STATED PROBLEM:
Take each line that has the word "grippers" and return it.

AVAILABLE DATA:

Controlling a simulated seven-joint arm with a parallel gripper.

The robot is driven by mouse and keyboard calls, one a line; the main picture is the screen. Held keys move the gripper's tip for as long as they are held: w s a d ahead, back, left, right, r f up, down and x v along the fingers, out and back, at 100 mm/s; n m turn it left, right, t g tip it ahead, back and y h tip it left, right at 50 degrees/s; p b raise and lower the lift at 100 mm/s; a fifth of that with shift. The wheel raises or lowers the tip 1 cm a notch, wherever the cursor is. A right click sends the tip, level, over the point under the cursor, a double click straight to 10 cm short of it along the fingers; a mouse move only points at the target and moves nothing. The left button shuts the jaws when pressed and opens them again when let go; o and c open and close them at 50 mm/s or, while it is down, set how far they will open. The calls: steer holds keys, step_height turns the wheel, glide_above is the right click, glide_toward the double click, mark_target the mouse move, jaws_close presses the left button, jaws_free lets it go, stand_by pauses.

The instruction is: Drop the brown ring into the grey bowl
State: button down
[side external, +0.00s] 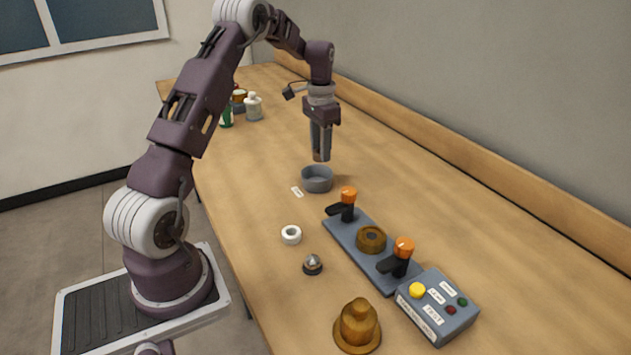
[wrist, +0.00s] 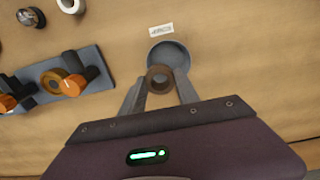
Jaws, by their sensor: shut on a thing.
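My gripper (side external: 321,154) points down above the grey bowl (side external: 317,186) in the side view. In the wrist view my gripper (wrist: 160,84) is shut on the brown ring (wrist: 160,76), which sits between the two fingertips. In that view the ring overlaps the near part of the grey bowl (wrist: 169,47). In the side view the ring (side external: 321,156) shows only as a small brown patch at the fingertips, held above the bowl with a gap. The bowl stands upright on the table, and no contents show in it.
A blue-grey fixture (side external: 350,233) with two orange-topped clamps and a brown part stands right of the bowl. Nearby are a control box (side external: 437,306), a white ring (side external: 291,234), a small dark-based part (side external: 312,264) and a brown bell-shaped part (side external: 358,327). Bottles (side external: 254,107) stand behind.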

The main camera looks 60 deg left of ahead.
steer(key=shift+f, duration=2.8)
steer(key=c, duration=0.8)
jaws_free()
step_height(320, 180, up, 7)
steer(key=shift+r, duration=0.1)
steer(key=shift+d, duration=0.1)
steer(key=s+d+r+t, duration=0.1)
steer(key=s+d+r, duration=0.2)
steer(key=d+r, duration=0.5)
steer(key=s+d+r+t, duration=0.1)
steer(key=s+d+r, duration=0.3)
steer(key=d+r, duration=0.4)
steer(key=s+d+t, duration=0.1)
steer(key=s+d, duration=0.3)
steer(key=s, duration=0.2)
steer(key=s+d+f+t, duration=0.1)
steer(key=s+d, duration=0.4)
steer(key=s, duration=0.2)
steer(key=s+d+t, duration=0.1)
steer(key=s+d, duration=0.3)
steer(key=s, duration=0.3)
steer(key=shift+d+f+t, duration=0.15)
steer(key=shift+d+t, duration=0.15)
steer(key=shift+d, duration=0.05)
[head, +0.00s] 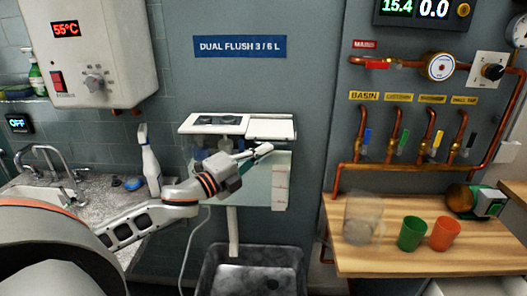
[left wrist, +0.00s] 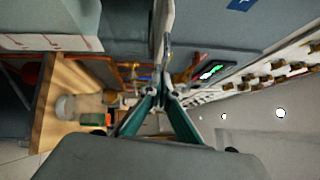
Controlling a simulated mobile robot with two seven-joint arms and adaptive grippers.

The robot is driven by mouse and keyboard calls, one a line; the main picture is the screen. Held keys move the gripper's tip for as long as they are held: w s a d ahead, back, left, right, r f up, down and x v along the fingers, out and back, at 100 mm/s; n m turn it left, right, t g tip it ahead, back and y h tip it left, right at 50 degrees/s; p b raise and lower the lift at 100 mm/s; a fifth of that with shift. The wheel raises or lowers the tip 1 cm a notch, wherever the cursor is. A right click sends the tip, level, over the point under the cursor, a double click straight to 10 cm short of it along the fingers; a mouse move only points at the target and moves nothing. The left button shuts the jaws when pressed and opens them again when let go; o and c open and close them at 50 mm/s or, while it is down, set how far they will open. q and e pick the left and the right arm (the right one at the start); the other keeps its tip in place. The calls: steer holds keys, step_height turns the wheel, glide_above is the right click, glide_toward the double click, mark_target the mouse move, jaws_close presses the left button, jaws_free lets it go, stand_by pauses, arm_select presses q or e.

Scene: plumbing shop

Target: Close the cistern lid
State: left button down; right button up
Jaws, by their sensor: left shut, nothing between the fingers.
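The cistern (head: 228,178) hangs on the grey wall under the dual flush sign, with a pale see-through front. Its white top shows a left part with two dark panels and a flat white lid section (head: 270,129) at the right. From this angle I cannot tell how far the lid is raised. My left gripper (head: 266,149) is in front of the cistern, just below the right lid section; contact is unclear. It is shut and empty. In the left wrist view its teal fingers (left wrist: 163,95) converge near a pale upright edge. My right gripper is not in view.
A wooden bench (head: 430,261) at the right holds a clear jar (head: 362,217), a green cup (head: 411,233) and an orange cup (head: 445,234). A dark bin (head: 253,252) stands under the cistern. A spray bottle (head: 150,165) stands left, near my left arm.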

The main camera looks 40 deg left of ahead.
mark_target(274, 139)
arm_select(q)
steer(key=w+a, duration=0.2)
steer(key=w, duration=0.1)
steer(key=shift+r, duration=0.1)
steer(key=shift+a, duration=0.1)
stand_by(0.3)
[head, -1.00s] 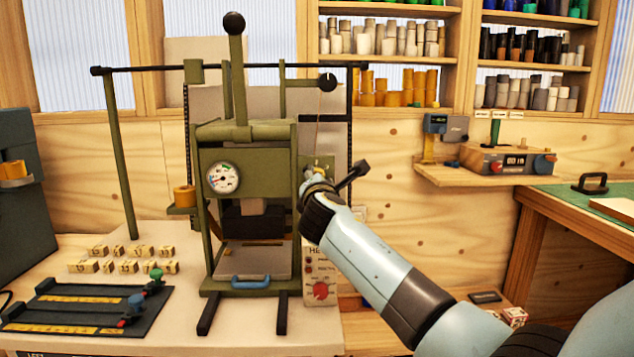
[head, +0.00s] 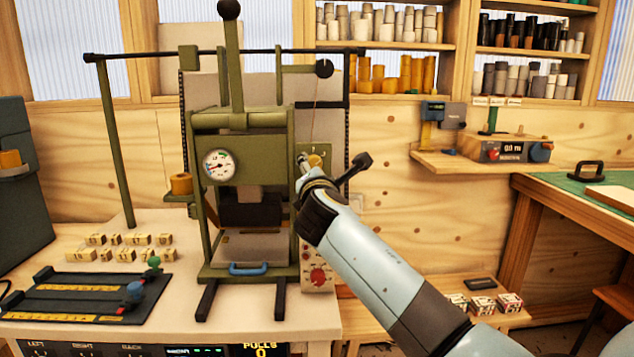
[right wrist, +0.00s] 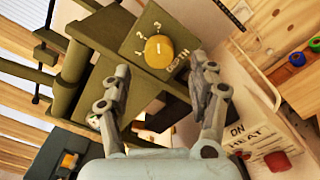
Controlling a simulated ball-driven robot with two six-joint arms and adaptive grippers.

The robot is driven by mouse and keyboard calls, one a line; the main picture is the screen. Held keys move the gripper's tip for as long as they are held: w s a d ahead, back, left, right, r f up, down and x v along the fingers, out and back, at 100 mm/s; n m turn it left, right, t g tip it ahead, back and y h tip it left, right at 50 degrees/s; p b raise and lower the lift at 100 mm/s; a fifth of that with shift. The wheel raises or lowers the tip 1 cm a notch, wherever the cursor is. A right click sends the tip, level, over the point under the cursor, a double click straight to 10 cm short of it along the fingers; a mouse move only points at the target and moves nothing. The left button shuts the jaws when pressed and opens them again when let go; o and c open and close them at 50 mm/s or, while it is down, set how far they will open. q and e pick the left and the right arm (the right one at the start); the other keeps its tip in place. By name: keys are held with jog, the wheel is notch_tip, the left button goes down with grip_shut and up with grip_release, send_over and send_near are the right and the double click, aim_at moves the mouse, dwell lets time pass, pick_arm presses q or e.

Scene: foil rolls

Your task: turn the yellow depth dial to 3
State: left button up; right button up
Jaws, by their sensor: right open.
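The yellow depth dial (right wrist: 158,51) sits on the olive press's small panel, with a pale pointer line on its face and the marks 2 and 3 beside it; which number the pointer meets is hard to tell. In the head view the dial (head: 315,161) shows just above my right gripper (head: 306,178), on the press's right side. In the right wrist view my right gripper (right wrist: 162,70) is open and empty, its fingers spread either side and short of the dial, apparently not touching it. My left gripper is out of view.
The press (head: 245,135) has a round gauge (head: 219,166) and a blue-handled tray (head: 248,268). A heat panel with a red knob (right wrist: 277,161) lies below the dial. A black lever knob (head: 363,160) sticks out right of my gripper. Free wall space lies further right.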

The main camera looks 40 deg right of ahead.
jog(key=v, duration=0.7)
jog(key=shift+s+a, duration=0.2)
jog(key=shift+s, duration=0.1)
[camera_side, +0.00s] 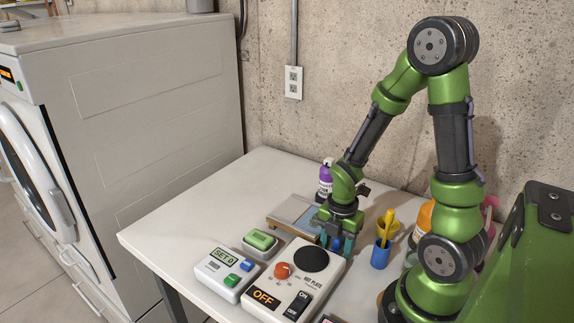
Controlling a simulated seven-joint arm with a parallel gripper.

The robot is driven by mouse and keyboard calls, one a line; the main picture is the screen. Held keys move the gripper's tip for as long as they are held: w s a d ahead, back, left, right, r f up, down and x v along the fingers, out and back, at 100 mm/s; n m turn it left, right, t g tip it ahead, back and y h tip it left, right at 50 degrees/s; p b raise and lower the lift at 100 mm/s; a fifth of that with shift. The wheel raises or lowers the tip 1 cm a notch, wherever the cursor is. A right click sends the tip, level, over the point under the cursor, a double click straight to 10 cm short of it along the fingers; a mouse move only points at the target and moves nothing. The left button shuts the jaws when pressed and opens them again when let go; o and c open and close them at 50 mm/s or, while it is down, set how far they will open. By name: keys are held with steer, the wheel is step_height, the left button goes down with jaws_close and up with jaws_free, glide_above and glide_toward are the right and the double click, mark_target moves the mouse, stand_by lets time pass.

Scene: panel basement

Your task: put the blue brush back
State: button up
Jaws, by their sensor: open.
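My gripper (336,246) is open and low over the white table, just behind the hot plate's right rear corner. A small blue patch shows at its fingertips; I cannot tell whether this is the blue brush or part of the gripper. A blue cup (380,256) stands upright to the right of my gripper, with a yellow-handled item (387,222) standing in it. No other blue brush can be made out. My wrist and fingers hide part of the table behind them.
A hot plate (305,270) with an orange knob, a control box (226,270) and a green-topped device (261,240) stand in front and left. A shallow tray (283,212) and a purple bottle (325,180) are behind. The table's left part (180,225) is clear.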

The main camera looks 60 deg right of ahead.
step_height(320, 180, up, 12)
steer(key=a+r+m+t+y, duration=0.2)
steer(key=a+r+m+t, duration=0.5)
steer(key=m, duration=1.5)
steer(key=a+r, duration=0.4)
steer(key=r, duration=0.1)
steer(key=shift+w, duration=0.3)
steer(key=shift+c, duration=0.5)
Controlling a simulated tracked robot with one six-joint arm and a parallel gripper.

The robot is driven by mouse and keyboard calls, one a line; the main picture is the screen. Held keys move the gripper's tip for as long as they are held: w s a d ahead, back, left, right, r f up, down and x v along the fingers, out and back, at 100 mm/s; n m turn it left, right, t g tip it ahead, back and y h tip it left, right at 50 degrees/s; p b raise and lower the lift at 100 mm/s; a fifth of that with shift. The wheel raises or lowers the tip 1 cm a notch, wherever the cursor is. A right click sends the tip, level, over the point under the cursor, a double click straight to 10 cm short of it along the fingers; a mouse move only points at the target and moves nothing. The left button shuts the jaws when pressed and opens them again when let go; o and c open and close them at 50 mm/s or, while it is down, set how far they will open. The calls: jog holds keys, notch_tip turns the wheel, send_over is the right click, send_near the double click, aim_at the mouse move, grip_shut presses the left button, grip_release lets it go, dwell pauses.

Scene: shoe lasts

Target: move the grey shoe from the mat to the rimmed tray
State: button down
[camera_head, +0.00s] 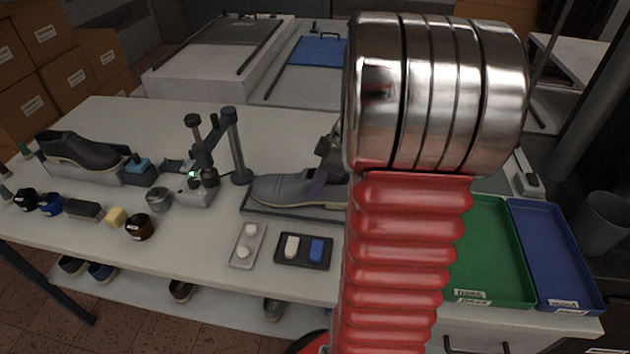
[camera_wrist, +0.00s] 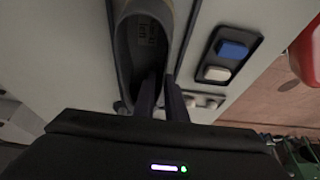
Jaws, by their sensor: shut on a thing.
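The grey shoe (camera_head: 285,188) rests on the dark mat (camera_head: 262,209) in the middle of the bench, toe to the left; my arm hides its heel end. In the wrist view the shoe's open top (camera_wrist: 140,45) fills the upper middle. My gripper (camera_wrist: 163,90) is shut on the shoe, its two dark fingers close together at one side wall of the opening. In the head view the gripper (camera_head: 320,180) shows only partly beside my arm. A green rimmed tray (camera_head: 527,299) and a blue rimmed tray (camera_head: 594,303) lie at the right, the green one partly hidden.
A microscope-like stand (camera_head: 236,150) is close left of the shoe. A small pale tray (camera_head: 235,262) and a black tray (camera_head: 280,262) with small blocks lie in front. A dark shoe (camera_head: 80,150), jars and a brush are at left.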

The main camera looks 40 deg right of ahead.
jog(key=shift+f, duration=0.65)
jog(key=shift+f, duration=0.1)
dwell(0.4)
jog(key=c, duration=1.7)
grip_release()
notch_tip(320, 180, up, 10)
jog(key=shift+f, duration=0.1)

CORRECT OUTPUT:
Controlling a simulated mobile robot with two seven-joint arms and adaptive grippers.
Controlling a simulated ball-driven robot with two six-joint arms and adaptive grippers.

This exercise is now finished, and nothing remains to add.